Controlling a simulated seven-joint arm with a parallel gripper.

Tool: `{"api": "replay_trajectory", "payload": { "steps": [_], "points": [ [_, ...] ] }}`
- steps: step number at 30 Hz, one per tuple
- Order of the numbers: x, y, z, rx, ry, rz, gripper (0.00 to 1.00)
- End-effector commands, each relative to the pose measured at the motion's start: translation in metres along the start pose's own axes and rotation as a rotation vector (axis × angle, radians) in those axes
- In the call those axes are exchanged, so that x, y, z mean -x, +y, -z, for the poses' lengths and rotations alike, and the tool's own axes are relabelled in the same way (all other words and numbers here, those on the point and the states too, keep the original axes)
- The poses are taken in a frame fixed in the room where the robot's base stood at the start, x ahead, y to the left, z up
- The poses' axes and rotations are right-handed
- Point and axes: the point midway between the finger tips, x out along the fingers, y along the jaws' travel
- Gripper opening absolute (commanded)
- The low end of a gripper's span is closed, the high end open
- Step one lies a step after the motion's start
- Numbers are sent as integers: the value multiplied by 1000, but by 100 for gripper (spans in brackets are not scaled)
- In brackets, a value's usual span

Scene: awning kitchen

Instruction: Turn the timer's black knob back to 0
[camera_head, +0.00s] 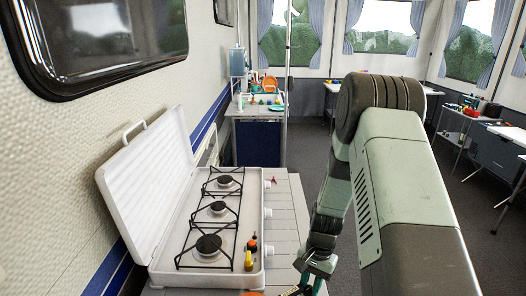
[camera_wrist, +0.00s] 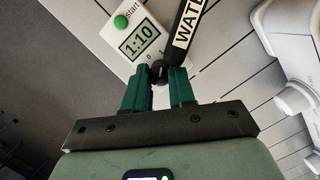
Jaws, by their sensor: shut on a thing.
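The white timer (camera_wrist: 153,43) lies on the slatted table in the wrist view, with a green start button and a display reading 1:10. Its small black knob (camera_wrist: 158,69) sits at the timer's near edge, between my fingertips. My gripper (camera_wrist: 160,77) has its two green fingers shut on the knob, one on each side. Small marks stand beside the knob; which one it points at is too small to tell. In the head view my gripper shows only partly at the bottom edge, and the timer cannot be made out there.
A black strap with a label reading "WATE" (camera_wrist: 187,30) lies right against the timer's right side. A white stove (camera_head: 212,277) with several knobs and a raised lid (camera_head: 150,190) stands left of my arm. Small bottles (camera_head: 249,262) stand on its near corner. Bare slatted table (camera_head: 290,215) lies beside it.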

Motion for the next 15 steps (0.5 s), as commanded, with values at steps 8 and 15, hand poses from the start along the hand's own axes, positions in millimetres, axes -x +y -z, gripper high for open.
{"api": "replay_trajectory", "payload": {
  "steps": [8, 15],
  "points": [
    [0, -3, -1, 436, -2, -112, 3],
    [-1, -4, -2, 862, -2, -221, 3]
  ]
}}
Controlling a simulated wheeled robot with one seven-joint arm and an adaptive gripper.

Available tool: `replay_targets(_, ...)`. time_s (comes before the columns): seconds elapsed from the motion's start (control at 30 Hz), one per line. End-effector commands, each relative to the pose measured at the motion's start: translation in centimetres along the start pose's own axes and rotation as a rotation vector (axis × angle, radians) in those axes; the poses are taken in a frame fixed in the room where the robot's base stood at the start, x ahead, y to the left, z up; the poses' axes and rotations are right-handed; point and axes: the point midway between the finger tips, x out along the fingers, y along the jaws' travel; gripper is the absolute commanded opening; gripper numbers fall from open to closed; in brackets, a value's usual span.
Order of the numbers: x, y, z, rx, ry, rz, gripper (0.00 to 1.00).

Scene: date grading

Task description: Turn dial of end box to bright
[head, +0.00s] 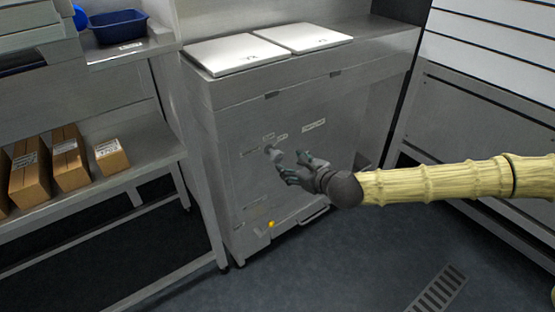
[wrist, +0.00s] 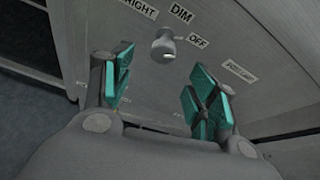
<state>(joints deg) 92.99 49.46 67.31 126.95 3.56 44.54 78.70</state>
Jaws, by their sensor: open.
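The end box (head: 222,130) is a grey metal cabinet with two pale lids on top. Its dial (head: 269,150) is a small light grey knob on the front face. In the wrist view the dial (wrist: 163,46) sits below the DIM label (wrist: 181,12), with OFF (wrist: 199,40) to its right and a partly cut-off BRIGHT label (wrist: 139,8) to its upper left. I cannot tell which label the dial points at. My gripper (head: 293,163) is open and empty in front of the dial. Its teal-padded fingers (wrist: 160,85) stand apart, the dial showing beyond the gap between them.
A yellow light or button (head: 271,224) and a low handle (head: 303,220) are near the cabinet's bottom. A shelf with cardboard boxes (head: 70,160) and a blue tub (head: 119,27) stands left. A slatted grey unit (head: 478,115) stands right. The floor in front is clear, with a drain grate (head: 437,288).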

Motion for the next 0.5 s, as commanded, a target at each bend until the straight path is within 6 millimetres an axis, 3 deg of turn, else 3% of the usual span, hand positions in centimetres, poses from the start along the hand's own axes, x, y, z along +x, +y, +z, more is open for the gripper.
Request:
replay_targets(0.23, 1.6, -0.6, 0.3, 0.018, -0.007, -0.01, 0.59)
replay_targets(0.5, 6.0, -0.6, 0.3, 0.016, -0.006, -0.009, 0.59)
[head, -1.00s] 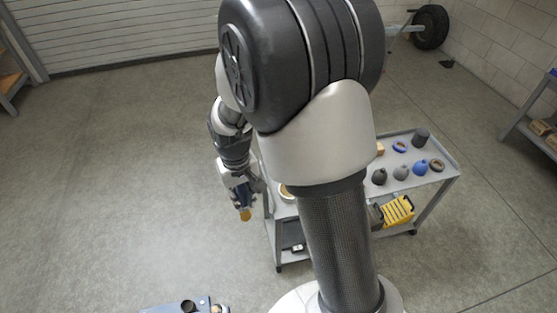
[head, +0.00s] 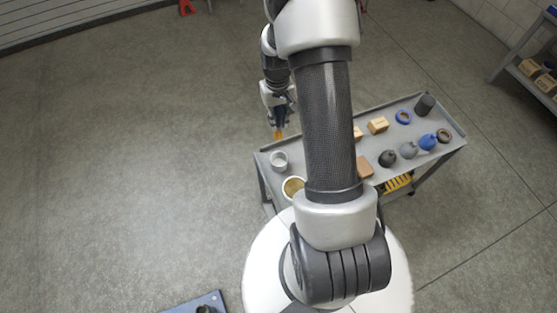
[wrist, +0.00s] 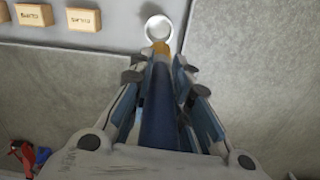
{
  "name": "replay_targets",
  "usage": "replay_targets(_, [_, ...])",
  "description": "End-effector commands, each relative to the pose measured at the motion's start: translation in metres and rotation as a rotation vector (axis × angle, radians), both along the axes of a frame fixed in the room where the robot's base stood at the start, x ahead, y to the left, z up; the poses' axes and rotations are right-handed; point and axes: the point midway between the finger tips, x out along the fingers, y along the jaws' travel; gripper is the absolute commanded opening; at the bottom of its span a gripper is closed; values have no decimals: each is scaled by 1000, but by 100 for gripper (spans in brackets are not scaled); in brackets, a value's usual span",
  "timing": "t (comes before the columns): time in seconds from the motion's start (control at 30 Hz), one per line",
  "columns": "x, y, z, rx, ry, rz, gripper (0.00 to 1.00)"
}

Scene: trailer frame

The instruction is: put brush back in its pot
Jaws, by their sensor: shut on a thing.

▶ [Aim]:
Transcribe the whole listing, character for character, but not its images.

▶ [Response to the task]:
Controlling a simulated seven-joint arm with a parallel gripper.

Tool: `{"api": "replay_trajectory", "payload": { "steps": [_], "points": [ [_, ...] ] }}`
- steps: step number at 30 Hz, one per tuple
- Order of the numbers: x, y, z, rx, ry, rz, gripper (0.00 to 1.00)
- End-effector commands, each relative to the pose measured at the motion's start: translation in metres along the start pose's own axes and rotation as a rotation vector (axis × angle, radians) in those axes
- In the call those axes are exchanged, so that x, y, z mean -x, +y, -z, for the poses' lengths and rotations alike, and the tool's own axes are relabelled in the same way (all other words and numbers here, those on the point and the states too, keep the original axes)
- The poses are taken in a frame fixed in the room where the robot's base stood at the start, x ahead, y to the left, z up
- The poses' axes and rotations are right-handed
- Point and axes: the point midway between the finger tips, x out along the fingers, y along the jaws' travel
- Gripper opening absolute (commanded)
- The low end of a gripper's span is closed, the high end open
- Step one lies a step after the motion's start
- Numbers are sent as integers: the value multiplied by 1000, but by 100 for gripper (spans in brackets are not scaled)
- In brackets, a value's usual span

Scene: awning kitchen

Instruction: Turn the timer's black knob back to 0
[camera_head, +0.00s] 
[camera_wrist, +0.00s] 
Jaws, by their sensor: shut on a thing.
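The white timer (camera_wrist: 153,43) lies on the slatted table in the wrist view, with a green start button and a display reading 1:10. Its small black knob (camera_wrist: 158,69) sits at the timer's near edge, between my fingertips. My gripper (camera_wrist: 160,77) has its two green fingers shut on the knob, one on each side. Small marks stand beside the knob; which one it points at is too small to tell. In the head view my gripper shows only partly at the bottom edge, and the timer cannot be made out there.
A black strap with a label reading "WATE" (camera_wrist: 187,30) lies right against the timer's right side. A white stove (camera_head: 212,277) with several knobs and a raised lid (camera_head: 150,190) stands left of my arm. Small bottles (camera_head: 249,262) stand on its near corner. Bare slatted table (camera_head: 290,215) lies beside it.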

Motion for the next 15 steps (0.5 s), as commanded, with values at steps 8 and 15, hand poses from the start along the hand's own axes, positions in millimetres, axes -x +y -z, gripper high for open.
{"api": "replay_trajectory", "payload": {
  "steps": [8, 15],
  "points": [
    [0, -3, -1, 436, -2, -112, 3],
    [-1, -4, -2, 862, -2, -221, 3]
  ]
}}
Controlling a simulated wheeled robot with one seven-joint arm and an adaptive gripper.

Available tool: `replay_targets(_, ...)`. time_s (comes before the columns): seconds elapsed from the motion's start (control at 30 Hz), one per line. End-effector commands, each relative to the pose measured at the motion's start: translation in centimetres along the start pose's own axes and rotation as a rotation vector (axis × angle, radians) in those axes; the poses are taken in a frame fixed in the room where the robot's base stood at the start, x ahead, y to the left, z up; the poses' axes and rotations are right-handed; point and axes: the point midway between the finger tips, x out along the fingers, y along the jaws' travel; gripper is the absolute commanded opening; gripper numbers fall from open to closed; in brackets, a value's usual span.
Order of the numbers: x, y, z, rx, ry, rz, gripper (0.00 to 1.00).

Scene: date grading

Task description: Turn dial of end box to bright
[head, +0.00s] 
[wrist, +0.00s] 
<state>(joints deg) 92.99 49.46 67.31 126.95 3.56 44.54 78.70</state>
Jaws, by their sensor: open.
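The end box (head: 222,130) is a grey metal cabinet with two pale lids on top. Its dial (head: 269,150) is a small light grey knob on the front face. In the wrist view the dial (wrist: 163,46) sits below the DIM label (wrist: 181,12), with OFF (wrist: 199,40) to its right and a partly cut-off BRIGHT label (wrist: 139,8) to its upper left. I cannot tell which label the dial points at. My gripper (head: 293,163) is open and empty in front of the dial. Its teal-padded fingers (wrist: 160,85) stand apart, the dial showing beyond the gap between them.
A yellow light or button (head: 271,224) and a low handle (head: 303,220) are near the cabinet's bottom. A shelf with cardboard boxes (head: 70,160) and a blue tub (head: 119,27) stands left. A slatted grey unit (head: 478,115) stands right. The floor in front is clear, with a drain grate (head: 437,288).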

Motion for the next 0.5 s, as commanded, a target at each bend until the straight path is within 6 millimetres an axis, 3 deg of turn, else 3% of the usual span, hand positions in centimetres, poses from the start along the hand's own axes, x, y, z along +x, +y, +z, more is open for the gripper.
Request:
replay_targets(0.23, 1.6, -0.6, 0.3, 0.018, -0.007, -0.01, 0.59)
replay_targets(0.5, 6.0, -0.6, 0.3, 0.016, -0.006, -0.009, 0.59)
[head, -1.00s] 
[head, +0.00s] 
[wrist, +0.00s] 
{
  "name": "replay_targets",
  "usage": "replay_targets(_, [_, ...])",
  "description": "End-effector commands, each relative to the pose measured at the motion's start: translation in metres and rotation as a rotation vector (axis × angle, radians), both along the axes of a frame fixed in the room where the robot's base stood at the start, x ahead, y to the left, z up; the poses' axes and rotations are right-handed; point and axes: the point midway between the finger tips, x out along the fingers, y along the jaws' travel; gripper is the absolute commanded opening; at the bottom of its span a gripper is closed; values have no decimals: each is scaled by 1000, but by 100 for gripper (spans in brackets are not scaled); in brackets, a value's usual span",
  "timing": "t (comes before the columns): time in seconds from the motion's start (control at 30 Hz), one per line",
  "columns": "x, y, z, rx, ry, rz, gripper (0.00 to 1.00)"
}

Scene: trailer frame

The instruction is: put brush back in its pot
Jaws, by their sensor: shut on a thing.

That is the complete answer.